Outwardly he was calm enough, and what he said was delicate and
beautiful, the kind of thing that he could say so well. It seems fitting
that it should be included here, the more so that it tells a story not
elsewhere recorded. This is the speech in full:
MR. CHAIRMAN, LADIES, AND GENTLEMEN,--I would have traveled a much
greater distance than I have come to witness the paying of honors to
Dr. Holmes, for my feeling toward him has always been one of
peculiar warmth. When one receives a letter from a great man for
the first time in his life it is a large event to him, as all of you
know by your own experience. You never can receive letters enough
from famous men afterward to obliterate that one or dim the memory
of the pleasant surprise it was and the gratification it gave you.

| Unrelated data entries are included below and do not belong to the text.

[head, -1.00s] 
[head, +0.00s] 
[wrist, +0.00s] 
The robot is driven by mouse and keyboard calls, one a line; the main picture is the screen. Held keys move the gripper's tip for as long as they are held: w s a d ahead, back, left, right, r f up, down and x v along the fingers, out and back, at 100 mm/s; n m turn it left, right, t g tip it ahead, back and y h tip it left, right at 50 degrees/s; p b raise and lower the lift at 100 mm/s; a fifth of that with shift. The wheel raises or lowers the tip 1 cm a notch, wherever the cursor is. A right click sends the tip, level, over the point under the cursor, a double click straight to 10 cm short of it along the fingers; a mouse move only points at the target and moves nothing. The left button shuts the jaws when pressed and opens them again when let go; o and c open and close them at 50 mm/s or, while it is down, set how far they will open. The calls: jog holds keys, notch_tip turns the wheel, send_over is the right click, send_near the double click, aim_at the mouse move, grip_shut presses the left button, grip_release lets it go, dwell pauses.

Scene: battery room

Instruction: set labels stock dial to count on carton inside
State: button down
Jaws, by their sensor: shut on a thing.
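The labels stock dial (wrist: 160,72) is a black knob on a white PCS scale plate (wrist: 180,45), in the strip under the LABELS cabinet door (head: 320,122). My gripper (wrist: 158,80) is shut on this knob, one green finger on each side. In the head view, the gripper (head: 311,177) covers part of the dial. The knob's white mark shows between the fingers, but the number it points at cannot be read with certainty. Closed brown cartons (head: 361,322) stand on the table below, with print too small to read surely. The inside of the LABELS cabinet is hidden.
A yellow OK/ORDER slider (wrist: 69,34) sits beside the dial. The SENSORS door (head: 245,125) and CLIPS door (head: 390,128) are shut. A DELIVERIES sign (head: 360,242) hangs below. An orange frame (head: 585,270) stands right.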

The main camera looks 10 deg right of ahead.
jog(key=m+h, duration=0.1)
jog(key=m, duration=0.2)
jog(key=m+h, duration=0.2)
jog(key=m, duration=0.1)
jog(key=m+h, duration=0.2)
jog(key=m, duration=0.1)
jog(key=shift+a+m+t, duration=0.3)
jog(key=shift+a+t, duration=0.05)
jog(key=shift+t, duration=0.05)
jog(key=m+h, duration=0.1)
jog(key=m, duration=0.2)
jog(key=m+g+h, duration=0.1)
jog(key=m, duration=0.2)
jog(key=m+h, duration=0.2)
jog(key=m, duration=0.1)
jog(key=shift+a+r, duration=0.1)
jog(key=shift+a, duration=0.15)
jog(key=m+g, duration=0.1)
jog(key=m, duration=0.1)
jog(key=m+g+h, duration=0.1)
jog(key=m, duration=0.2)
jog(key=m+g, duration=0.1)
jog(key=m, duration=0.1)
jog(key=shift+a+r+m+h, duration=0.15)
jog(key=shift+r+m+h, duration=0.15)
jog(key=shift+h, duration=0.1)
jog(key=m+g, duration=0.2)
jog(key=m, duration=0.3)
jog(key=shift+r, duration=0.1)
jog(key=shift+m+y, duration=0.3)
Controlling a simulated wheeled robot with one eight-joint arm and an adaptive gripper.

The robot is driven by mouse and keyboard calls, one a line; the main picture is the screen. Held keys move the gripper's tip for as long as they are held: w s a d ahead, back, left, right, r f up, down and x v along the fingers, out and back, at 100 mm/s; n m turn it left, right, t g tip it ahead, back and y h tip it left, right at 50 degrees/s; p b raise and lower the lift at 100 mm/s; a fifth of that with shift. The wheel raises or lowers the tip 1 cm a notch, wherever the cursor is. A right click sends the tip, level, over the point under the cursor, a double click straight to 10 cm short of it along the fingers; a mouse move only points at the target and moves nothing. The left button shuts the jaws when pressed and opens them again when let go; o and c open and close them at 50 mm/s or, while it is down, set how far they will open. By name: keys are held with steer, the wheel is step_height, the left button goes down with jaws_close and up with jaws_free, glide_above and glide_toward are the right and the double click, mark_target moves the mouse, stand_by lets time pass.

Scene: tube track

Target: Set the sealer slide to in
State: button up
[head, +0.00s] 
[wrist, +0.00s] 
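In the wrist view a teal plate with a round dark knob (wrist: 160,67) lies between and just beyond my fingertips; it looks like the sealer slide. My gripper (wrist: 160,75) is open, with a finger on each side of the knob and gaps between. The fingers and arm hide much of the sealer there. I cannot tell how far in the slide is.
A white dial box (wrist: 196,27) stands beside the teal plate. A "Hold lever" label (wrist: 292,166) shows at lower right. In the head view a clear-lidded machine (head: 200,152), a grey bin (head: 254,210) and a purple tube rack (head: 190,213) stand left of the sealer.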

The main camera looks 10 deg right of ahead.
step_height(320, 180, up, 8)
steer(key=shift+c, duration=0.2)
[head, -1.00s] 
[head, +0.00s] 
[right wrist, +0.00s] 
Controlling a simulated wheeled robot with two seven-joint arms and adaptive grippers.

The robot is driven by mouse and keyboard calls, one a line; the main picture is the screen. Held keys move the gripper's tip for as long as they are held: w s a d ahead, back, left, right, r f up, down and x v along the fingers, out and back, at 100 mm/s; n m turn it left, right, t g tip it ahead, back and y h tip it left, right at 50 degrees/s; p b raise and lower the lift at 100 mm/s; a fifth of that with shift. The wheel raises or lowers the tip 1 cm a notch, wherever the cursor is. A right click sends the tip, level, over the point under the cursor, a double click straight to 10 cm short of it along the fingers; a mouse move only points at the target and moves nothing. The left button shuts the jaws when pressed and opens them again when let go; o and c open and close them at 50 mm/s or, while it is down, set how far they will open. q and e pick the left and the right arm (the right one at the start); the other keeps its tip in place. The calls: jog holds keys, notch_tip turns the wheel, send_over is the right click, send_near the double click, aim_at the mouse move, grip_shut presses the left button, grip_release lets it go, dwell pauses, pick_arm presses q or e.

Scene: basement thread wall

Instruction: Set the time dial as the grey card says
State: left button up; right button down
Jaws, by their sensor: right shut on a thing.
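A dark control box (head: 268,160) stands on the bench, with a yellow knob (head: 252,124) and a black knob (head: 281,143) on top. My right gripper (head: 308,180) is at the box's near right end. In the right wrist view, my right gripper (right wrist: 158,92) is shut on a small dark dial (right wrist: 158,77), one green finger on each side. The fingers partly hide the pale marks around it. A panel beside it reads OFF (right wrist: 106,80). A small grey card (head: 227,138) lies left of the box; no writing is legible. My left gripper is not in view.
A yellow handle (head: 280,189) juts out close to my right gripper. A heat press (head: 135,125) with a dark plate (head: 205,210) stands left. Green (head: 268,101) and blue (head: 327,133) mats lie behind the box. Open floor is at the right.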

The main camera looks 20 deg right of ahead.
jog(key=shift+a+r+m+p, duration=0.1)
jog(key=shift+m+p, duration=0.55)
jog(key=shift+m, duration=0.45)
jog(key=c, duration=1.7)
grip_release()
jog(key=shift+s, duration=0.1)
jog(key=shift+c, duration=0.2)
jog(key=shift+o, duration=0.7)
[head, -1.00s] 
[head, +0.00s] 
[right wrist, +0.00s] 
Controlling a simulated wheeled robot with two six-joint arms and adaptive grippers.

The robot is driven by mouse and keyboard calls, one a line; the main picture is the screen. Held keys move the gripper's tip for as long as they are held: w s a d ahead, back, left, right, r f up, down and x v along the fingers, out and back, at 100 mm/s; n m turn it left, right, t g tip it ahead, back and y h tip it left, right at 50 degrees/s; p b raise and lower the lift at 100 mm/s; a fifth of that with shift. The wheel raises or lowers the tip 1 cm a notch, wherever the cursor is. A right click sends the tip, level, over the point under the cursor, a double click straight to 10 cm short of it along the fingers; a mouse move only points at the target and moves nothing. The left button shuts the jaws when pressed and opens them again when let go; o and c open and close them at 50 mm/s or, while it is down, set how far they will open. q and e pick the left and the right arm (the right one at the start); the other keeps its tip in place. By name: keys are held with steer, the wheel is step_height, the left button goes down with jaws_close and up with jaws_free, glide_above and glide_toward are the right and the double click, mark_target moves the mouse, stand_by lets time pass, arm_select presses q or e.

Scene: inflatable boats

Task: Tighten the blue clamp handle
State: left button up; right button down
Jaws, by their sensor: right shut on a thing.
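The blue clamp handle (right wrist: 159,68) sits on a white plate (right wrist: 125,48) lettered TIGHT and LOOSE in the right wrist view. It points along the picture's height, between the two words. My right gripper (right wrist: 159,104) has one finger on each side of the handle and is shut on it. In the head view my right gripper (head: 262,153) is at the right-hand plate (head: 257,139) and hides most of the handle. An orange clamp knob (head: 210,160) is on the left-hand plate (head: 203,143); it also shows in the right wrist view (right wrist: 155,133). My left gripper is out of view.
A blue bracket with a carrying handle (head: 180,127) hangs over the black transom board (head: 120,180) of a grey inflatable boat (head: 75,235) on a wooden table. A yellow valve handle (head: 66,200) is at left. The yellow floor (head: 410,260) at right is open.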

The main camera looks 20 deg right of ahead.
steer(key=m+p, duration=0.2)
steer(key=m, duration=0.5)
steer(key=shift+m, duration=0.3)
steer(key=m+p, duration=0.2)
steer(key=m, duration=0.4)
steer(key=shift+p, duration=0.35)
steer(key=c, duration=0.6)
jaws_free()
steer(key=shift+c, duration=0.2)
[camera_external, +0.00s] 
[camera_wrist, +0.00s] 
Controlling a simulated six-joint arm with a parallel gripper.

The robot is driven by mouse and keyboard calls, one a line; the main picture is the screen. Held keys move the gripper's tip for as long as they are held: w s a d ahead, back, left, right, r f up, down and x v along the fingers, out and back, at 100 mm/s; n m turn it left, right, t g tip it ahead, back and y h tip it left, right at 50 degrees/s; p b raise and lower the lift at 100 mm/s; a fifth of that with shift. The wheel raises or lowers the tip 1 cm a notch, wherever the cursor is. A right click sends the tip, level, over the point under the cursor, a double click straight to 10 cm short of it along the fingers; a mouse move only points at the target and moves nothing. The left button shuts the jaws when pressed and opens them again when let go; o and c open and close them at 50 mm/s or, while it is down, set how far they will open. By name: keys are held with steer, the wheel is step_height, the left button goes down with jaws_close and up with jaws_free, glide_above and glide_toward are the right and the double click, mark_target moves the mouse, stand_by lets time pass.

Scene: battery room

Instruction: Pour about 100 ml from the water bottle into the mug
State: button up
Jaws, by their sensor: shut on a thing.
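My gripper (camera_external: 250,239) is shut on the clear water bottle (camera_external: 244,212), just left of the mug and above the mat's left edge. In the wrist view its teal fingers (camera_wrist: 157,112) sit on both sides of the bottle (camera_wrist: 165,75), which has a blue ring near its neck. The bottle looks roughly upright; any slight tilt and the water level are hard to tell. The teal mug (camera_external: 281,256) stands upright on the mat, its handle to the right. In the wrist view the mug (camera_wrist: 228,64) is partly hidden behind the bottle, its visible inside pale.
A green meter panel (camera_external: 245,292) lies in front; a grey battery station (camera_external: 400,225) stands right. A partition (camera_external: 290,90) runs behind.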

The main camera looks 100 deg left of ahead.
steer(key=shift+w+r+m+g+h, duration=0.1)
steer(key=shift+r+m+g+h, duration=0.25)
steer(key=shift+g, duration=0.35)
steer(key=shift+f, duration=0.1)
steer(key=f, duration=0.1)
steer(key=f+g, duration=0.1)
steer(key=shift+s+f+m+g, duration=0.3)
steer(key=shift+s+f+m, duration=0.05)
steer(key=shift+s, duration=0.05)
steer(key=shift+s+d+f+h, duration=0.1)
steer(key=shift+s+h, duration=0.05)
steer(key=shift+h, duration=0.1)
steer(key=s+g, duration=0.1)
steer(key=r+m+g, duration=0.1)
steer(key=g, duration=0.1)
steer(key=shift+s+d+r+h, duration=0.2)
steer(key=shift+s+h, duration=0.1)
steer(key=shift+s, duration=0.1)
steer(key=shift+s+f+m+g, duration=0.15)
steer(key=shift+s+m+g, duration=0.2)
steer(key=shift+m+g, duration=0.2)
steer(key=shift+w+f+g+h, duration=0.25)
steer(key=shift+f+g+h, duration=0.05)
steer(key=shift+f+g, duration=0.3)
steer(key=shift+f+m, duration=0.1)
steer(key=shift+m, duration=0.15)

Lapse of time cannot make it commonplace or cheap. Well, the first
great man who ever wrote me a letter was our guest, Oliver Wendell
Holmes. He was also the first great literary man I ever stole
anything from, and that is how I came to write to him and he to me.
When my first book was new a friend of mine said, "The dedication is
very neat." Yes, I said, I thought it was. My friend said,
"I always admired it, even before I saw it in The Innocents Abroad."
I naturally said, "What do you mean? Where did you ever see it
before?" "Well, I saw it first, some years ago, as Dr.